**Exercise prompt**:
Show each line of the data below that has the string "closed" in it.

**Records supplied**:
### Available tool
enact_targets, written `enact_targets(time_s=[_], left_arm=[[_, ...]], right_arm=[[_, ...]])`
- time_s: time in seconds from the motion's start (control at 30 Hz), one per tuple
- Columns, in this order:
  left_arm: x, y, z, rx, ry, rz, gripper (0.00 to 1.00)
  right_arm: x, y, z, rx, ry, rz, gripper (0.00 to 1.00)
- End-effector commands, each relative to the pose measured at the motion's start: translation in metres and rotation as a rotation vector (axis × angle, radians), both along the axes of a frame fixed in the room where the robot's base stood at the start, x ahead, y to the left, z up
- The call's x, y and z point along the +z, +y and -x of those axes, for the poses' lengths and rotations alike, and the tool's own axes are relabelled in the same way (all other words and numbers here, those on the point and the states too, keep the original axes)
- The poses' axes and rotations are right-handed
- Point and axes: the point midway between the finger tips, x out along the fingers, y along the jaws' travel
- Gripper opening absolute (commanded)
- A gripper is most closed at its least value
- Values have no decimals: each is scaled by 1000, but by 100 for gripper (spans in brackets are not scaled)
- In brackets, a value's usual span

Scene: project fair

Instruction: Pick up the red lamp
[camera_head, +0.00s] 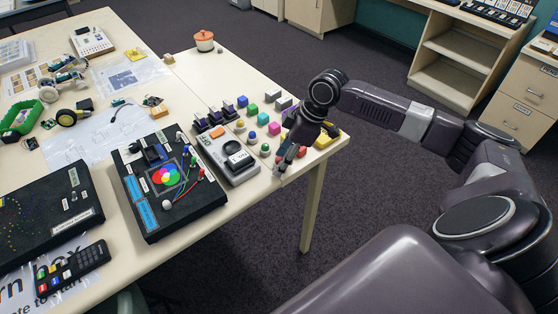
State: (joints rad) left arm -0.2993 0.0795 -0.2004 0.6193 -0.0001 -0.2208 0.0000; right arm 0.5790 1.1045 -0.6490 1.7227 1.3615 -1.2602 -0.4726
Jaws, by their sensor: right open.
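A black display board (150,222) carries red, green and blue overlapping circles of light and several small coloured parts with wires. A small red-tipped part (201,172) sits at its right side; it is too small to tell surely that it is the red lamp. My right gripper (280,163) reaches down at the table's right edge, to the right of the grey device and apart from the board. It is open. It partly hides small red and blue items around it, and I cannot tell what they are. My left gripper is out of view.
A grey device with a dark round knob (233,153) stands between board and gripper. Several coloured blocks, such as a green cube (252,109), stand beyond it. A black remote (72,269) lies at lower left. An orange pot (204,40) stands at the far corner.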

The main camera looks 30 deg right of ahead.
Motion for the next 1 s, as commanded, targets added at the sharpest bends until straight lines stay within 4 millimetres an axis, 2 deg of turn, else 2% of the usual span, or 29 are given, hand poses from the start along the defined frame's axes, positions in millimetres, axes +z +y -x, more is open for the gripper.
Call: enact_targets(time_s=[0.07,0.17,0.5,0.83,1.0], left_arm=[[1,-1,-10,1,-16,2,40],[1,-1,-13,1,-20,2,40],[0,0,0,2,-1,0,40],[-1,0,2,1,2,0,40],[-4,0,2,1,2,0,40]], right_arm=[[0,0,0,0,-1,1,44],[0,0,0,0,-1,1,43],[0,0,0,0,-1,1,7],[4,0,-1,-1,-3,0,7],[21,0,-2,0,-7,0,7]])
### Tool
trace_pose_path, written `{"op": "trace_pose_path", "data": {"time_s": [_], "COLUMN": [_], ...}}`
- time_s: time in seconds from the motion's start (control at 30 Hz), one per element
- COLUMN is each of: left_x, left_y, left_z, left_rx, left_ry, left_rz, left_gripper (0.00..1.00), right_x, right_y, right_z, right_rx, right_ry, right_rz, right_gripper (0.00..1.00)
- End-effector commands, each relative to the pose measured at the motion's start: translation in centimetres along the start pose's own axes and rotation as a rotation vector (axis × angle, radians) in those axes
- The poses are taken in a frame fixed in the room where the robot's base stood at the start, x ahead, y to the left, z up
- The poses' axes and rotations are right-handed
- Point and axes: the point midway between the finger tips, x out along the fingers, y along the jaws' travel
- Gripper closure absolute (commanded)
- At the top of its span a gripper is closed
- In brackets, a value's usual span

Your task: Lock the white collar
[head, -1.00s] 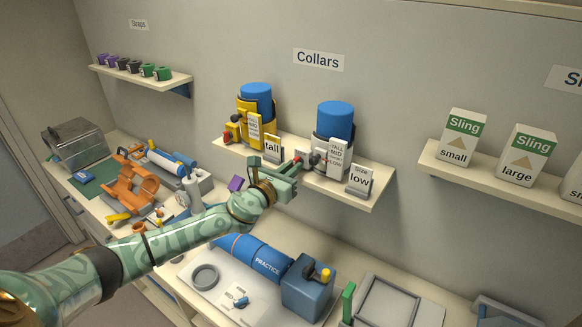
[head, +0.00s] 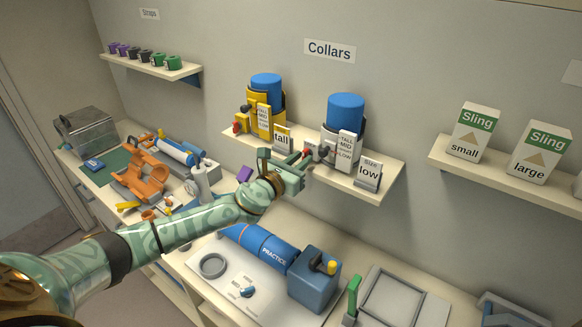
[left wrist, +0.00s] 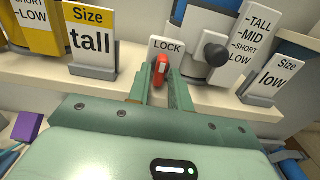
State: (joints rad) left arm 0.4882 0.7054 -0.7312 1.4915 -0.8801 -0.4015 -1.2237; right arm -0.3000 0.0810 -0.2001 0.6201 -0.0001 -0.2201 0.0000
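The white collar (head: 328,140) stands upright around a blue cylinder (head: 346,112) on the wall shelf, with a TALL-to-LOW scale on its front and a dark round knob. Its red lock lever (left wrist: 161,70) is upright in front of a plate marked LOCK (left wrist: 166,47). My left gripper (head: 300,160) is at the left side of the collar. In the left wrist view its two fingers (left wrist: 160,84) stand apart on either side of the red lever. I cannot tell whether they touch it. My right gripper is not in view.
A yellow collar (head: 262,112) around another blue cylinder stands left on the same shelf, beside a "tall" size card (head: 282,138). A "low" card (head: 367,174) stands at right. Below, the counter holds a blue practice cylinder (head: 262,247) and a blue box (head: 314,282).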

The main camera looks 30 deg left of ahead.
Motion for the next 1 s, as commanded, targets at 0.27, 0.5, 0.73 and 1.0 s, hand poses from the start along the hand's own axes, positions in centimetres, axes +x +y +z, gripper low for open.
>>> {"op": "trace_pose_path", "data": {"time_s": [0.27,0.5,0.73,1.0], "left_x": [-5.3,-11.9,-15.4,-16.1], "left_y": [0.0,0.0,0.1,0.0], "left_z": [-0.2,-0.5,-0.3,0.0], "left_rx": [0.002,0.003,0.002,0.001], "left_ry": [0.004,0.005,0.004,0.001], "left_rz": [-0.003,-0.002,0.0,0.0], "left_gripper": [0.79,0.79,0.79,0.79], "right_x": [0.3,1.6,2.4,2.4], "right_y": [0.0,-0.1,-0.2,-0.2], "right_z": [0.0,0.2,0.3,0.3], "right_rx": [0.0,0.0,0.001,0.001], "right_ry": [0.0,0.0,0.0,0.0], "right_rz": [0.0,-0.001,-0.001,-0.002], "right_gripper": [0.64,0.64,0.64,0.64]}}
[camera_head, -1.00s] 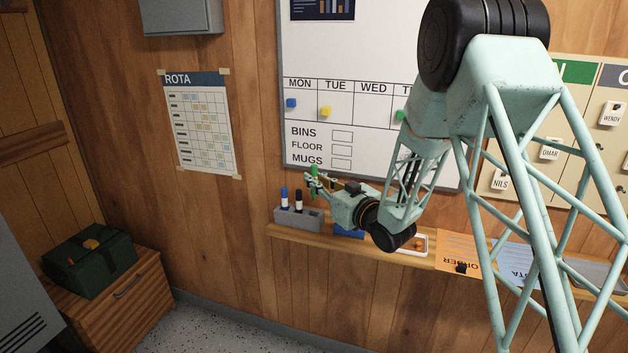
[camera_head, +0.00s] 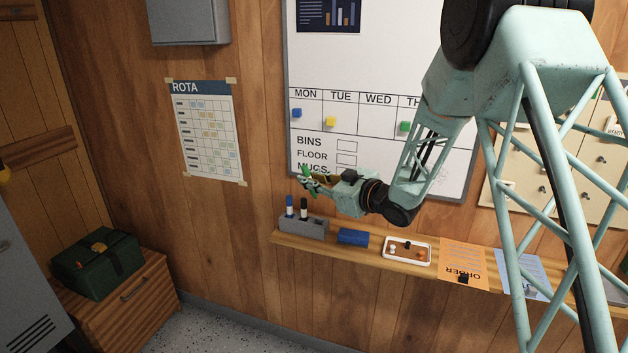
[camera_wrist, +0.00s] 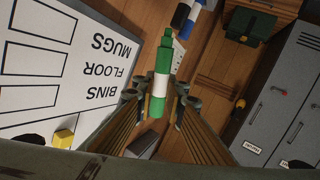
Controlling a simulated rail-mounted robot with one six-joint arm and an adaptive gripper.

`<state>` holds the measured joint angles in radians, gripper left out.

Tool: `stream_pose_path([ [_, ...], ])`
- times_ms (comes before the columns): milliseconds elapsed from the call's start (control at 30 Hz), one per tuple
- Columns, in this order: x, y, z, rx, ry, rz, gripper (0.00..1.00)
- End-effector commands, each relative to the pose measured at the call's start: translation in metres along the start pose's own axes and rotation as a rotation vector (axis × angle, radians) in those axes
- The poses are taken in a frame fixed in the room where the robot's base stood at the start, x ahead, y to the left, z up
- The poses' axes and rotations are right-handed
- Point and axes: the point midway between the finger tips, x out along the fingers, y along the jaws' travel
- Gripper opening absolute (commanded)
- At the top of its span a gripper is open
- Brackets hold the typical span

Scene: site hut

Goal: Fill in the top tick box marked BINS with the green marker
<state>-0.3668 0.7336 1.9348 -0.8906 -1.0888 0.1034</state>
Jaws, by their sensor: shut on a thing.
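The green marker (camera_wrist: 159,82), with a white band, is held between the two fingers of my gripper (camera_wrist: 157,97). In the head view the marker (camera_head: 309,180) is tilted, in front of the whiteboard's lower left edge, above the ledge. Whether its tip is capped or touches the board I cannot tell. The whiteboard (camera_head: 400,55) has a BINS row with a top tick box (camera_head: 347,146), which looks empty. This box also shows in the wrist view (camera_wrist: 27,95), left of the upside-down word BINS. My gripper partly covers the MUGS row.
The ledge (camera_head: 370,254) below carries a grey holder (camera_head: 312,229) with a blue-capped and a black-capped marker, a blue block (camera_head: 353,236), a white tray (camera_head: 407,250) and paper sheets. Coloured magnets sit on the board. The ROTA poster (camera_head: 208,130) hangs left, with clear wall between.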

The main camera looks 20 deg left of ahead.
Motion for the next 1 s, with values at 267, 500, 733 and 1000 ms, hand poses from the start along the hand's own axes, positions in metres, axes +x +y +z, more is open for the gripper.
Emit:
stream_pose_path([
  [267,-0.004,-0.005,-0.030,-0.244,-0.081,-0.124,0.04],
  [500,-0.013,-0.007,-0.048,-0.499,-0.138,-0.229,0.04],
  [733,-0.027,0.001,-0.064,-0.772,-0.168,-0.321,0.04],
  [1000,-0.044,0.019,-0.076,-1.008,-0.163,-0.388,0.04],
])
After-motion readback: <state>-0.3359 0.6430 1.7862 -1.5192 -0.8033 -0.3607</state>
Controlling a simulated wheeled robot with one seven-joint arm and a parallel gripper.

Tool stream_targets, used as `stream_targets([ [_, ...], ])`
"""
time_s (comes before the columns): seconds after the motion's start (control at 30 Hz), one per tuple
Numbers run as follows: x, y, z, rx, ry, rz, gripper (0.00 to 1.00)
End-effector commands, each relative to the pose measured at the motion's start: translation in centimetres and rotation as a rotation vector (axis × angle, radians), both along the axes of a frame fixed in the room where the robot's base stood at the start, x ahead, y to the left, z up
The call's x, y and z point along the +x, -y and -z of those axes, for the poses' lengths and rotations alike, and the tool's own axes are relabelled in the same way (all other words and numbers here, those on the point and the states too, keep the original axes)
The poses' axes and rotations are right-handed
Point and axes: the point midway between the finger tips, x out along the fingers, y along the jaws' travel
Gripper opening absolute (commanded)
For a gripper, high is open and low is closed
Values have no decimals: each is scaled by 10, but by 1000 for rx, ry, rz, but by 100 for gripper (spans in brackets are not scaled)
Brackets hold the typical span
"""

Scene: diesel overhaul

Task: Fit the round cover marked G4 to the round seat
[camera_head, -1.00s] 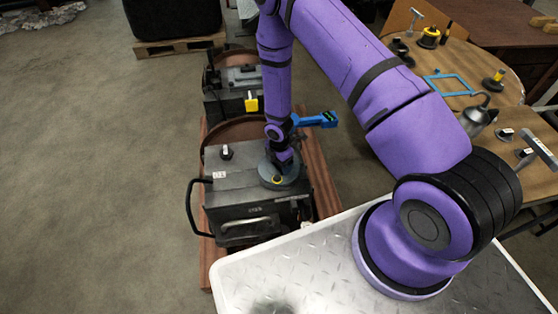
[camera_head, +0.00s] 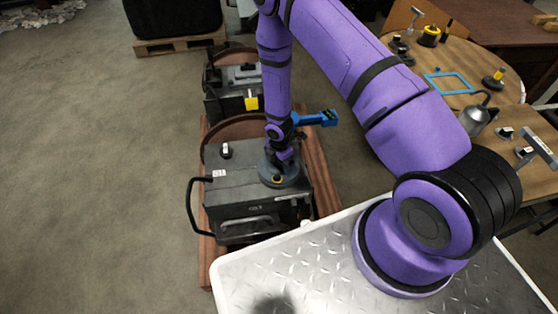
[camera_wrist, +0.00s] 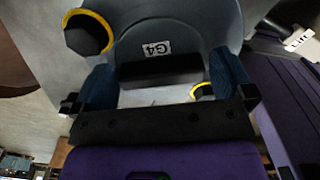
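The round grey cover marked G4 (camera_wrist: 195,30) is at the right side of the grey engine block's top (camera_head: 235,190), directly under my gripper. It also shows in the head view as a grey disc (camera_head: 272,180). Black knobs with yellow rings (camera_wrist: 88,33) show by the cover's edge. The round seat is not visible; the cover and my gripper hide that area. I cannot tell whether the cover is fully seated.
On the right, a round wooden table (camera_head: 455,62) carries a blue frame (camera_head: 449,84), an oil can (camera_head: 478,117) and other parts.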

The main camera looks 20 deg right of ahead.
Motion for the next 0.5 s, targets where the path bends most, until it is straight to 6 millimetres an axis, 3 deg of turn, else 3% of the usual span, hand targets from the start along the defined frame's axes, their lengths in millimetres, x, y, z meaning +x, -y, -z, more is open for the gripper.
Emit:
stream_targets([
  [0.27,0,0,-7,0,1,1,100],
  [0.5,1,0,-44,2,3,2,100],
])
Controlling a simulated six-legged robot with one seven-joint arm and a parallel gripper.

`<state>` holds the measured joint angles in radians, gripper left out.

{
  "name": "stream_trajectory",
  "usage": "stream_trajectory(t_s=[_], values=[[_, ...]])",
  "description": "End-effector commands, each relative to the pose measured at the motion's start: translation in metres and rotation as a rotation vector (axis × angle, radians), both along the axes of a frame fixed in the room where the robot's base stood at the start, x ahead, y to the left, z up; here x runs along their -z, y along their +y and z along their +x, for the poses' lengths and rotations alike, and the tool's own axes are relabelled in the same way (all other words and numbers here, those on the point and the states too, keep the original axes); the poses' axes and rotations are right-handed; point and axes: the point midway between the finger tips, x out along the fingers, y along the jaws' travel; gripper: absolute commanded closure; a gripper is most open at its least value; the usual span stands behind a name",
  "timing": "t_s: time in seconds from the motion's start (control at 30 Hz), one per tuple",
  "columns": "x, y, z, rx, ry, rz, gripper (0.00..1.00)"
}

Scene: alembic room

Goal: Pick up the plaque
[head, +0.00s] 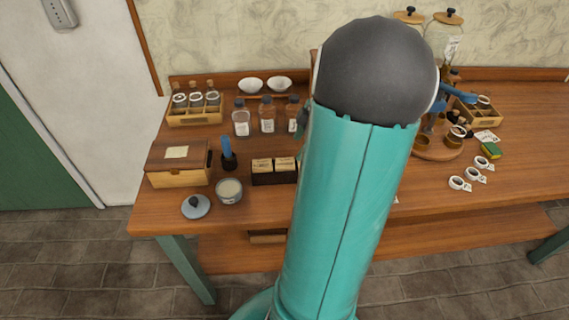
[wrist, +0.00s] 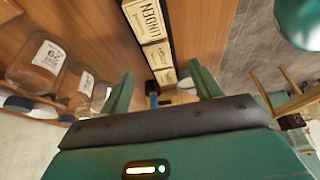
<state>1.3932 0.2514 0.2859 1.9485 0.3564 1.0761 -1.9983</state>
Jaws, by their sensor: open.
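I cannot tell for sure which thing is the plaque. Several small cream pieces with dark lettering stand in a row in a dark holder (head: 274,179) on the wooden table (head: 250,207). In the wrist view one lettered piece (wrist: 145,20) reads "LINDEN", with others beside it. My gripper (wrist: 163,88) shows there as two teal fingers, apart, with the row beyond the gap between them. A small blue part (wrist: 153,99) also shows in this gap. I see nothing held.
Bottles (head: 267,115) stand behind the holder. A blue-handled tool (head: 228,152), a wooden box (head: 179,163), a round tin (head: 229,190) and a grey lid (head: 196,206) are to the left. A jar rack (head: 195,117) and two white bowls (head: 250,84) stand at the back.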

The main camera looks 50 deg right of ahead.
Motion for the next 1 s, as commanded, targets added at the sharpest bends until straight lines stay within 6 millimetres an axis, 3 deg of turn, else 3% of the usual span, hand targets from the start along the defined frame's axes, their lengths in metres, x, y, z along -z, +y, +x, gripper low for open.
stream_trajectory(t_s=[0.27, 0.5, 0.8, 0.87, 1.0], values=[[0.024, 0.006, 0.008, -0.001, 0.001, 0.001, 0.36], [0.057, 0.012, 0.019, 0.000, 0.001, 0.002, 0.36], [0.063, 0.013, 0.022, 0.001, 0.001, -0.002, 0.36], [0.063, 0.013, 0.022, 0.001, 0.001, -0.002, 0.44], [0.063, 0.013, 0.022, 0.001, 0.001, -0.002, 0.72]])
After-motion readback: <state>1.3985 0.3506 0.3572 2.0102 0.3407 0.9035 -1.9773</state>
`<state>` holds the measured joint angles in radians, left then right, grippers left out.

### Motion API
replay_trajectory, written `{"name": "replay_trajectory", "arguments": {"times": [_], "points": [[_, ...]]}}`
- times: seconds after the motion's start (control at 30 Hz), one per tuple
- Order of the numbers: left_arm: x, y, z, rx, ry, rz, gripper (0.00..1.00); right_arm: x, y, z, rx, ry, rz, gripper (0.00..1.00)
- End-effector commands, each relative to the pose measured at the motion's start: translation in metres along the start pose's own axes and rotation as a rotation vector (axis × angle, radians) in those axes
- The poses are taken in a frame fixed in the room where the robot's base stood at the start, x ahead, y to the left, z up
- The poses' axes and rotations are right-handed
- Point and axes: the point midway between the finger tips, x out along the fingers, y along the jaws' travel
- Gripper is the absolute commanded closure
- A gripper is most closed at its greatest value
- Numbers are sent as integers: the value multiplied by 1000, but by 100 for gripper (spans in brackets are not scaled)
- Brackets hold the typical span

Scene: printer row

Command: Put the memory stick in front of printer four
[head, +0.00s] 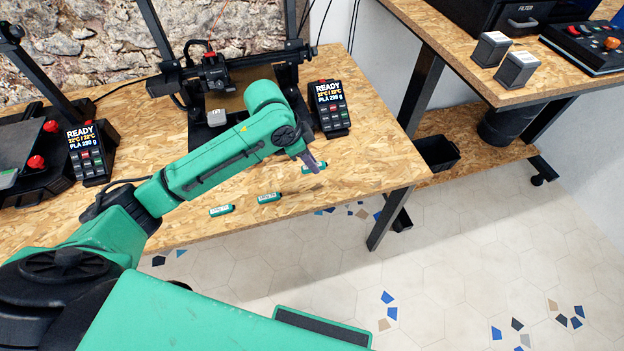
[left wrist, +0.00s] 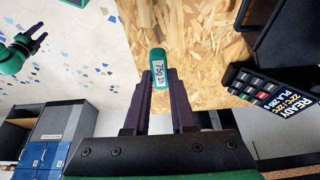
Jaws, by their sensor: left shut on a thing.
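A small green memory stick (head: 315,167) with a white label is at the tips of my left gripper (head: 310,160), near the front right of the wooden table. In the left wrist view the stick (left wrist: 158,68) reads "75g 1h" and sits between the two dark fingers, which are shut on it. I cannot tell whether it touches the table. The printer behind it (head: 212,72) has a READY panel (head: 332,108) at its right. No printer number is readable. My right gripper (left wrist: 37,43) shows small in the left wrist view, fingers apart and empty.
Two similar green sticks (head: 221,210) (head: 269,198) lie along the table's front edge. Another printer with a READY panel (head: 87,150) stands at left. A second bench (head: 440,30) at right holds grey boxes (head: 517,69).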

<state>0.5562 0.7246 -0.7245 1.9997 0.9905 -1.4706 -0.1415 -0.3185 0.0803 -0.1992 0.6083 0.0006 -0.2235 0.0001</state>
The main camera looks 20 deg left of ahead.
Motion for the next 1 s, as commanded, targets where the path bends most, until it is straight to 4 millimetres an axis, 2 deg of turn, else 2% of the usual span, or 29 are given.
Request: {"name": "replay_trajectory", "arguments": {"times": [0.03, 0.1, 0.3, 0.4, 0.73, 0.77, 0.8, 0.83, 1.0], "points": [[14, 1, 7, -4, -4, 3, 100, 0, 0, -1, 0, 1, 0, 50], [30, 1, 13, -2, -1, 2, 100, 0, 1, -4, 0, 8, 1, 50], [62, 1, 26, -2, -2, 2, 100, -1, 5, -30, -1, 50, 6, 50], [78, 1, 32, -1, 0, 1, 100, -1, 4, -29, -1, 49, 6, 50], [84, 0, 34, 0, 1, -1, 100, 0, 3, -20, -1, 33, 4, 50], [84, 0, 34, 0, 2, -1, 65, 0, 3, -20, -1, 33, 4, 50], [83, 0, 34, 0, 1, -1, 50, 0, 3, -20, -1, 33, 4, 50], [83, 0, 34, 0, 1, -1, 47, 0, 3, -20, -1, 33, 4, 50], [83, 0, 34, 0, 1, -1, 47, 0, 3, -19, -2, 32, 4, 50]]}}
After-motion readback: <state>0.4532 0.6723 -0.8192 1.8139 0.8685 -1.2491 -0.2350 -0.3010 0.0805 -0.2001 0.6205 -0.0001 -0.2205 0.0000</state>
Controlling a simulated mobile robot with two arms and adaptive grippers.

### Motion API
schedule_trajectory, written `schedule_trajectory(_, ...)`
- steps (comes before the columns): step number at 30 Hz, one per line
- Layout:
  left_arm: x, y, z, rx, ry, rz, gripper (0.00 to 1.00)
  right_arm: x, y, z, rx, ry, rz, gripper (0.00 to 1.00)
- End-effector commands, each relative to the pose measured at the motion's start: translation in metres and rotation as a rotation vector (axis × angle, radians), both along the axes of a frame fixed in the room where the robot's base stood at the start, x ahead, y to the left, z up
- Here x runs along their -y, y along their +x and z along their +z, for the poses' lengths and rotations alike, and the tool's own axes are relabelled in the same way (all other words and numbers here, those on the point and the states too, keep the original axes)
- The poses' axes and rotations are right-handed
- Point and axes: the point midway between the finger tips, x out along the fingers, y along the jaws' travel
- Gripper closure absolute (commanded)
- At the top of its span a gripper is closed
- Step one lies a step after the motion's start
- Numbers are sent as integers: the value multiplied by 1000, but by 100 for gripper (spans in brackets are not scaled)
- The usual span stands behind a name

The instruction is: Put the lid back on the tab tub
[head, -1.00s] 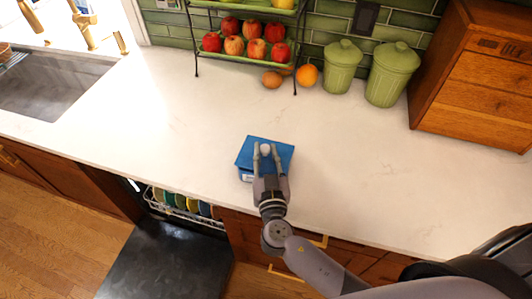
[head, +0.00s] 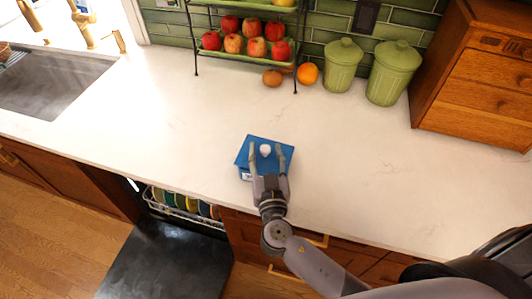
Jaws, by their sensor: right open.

**Written reply**:
- A gripper is most closed at its least value
- At the top of its span a gripper is closed
For a gripper, high is open and low is closed
- A gripper is most closed at its greatest value
- At the top of its span a gripper is closed

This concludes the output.